Every week, on Saturday at noon, I would listen to a program called Grand Central Station. The premise of the show was to develop a dramatic situation that was happening at the train station on 42nd street in Manhattan. My interest in the show was as much centered on the fact that it always took place at the train station as it was focused on the drama that unfolded each week.

I always have been a fan of the train. The majestic presence, the silent appearance at the track, the unseen mechanics of the engineer moving the engine forward on to its destination, have always appealed to me.

We would occasionally take a train ride to New York, usually with my sisters. There was an excursion each Wednesday and Saturday that took the passenger to Grand Central Station for a reduced rate, an encouragement to bring visitors to the city and boost ridership as well for the New York, New Haven and Hartford railroad, which was our local rail service. It was always a special experience for me to watch through the window as the train meandered through all the local stops along the way.

Places with strange names like Cos Cob were especially fascinating. How would a place ever get a name like that, I wondered? And of course, entering Grand Central was like visiting a cathedral — towering height, the constellations scattered across the ceiling, and the beautiful light fixtures that shimmered.

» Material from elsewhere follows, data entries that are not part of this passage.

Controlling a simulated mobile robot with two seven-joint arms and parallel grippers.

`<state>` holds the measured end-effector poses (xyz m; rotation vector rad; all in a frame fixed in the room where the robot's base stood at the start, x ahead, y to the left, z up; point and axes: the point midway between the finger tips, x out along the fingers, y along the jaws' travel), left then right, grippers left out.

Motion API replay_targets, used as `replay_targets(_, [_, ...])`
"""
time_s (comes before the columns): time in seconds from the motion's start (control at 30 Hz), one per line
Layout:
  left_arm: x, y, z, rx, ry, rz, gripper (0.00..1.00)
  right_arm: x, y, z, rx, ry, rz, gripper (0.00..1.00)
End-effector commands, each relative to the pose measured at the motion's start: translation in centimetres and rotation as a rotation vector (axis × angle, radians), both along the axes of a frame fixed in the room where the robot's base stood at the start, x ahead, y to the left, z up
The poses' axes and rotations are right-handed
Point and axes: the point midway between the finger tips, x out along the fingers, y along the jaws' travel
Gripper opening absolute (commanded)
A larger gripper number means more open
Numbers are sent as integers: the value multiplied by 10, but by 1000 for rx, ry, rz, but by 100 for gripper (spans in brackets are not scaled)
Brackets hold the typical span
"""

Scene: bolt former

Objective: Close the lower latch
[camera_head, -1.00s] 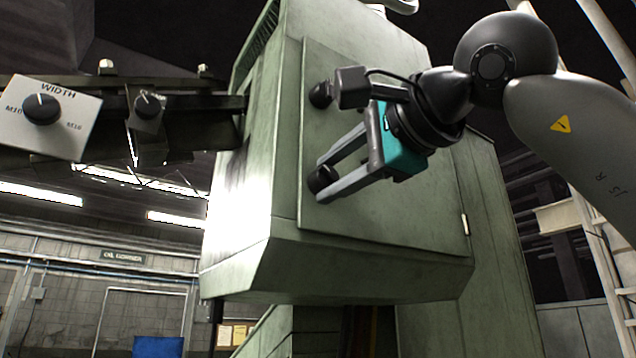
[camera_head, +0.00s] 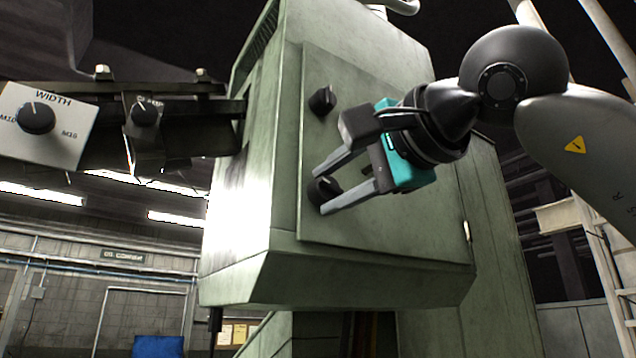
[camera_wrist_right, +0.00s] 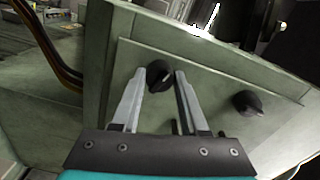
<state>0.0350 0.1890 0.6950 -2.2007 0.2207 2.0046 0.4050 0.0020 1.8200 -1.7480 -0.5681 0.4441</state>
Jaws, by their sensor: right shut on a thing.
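The lower latch (camera_head: 321,191) is a round black knob near the lower left edge of the green door panel (camera_head: 400,215). My right gripper (camera_head: 325,192) comes in from the right, with one grey finger above the knob and one below, shut on it. In the right wrist view the lower latch (camera_wrist_right: 159,76) sits between the fingertips of my right gripper (camera_wrist_right: 160,77). The fingers hide part of its sides. The upper latch (camera_head: 322,100), a similar black knob, is free above; it also shows in the right wrist view (camera_wrist_right: 247,103). My left gripper is not in view.
A sign marked WIDTH (camera_head: 42,125) with a black dial stands at the left on dark rails. A second small dial (camera_head: 145,112) is between it and the green cabinet (camera_head: 380,282). A hinge (camera_head: 467,231) shows at the panel's right edge.

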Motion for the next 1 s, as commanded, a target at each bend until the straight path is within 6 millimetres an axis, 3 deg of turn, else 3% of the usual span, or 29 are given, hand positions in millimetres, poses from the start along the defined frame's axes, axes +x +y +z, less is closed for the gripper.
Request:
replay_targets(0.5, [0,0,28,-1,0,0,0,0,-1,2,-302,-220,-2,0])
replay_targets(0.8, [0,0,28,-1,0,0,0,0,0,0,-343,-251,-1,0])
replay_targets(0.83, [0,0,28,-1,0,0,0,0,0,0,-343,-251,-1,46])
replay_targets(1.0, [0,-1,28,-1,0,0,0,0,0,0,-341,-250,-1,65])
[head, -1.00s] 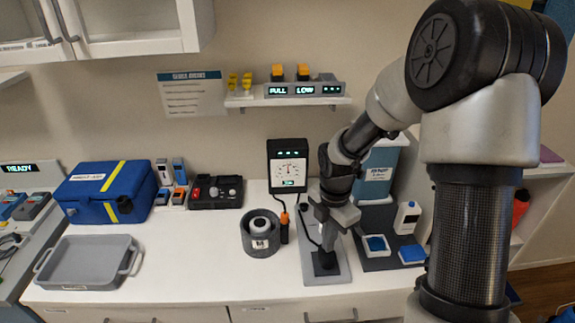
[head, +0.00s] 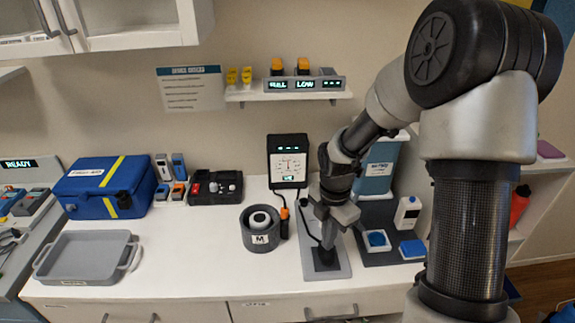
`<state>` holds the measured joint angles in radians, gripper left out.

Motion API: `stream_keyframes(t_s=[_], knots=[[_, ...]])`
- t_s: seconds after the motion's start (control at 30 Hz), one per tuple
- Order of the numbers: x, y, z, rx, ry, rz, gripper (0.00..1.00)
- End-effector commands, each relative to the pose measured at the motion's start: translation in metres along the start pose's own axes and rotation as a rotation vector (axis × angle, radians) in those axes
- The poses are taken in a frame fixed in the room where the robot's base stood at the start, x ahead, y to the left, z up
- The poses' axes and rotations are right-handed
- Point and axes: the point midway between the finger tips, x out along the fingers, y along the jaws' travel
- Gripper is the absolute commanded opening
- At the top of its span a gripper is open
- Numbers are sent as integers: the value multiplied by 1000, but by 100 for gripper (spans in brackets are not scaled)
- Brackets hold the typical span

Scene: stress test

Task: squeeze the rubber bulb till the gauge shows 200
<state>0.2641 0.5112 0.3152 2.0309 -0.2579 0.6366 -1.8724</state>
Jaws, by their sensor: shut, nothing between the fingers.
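The gauge (head: 288,165) is a black box with a white dial and small lit displays, standing upright at the back of the counter. Its needle points roughly upward; the numbers are too small to read. My gripper (head: 327,243) points down over a grey base plate (head: 312,273) right of centre, its fingers together and empty. A small dark piece sits on the plate at the fingertips; I cannot tell whether it is the rubber bulb or whether the fingers touch it. A dark cable runs between the gauge and this plate. No bulb shows clearly elsewhere.
A grey round holder (head: 261,239) marked M, with a white-topped item, stands left of the plate, beside an orange-tipped tool (head: 284,222). Blue pads and a white bottle (head: 407,213) are to the right. The counter between holder and grey tray (head: 88,277) is clear.

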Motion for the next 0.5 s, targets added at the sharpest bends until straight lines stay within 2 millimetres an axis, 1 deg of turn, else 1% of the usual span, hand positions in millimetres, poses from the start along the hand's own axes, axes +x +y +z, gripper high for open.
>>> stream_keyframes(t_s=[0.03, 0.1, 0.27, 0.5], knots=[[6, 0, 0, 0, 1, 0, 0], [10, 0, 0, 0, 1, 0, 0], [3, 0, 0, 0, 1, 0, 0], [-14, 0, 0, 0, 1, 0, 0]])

So, for me, a train ride has remained a ready choice as a travel option. Now that Matt and his family live in DC, I choose to travel there by train, leisurely and restful. Even when Angela and I visited him together, we would usually take the Amtrak.

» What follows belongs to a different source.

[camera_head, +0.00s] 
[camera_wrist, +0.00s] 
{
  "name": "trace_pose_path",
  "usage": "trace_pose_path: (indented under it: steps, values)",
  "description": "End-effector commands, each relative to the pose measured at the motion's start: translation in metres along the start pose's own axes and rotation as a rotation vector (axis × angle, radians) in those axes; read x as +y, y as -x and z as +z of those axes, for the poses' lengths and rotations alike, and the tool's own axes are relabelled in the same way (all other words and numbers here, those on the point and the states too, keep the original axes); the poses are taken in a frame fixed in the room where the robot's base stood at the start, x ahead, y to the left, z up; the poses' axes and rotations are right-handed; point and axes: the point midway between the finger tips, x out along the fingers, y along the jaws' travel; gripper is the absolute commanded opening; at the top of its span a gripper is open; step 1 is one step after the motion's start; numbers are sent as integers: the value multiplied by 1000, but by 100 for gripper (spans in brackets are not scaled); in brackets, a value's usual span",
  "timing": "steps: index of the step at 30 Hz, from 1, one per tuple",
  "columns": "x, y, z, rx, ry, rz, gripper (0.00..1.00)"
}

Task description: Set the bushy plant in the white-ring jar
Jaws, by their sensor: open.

On our first trip to Italy, we decided to travel by train from Rome to Milano and it was a wonderful opportunity to view the countryside with fields of sunflowers and olive groves all along the way. You sit in a compartment with sliding doors that separate you from the aisles where people pass from car to car. There’s a certain degree of comfort and luxury albeit at the loss of personal privacy. One of my life goals, has always been to travel on the Orient Express, the most luxurious of all train rides, and sleep in a sleeping car and eat in the elegant dining car.

Angela would always look at me in disbelief whenever I spoke about my yearning for the ultimate train experience because she didn’t share my enthusiasm for the train mystique. Even now, I occasionally look at the online advertisements for train excursions that take you through the southwest and end up on the west coast. My friend Steve recently described a train that essentially circumnavigates the continental U.S. with opportunities to stop along the way. Wouldn’t that be something!

Meanwhile, I grow disheartened at what seems to be the lack of interest in our rail system and lack of the amenities that could make a train ride so much more enticing as an alternative to driving. Why haven’t we kept the rail infrastructure in top condition? Why haven’t we developed new technology for faster, safer rail service as they have in other countries?

Yes, I realize that rail travel is out of fashion, everyone seems to want to be able to get in the car and go, travel at their own speed and be in control. Nowadays we like to manage everything related to our lives, and speed seems to be the priority. On the other hand, I like the idea of handing over the reins to someone else so that I can read a book, do some writing or just look out the window at the world we sometimes are too busy to notice. If you look closely, you can sometimes actually see people living their lives and I always like to imagine what they’re up to.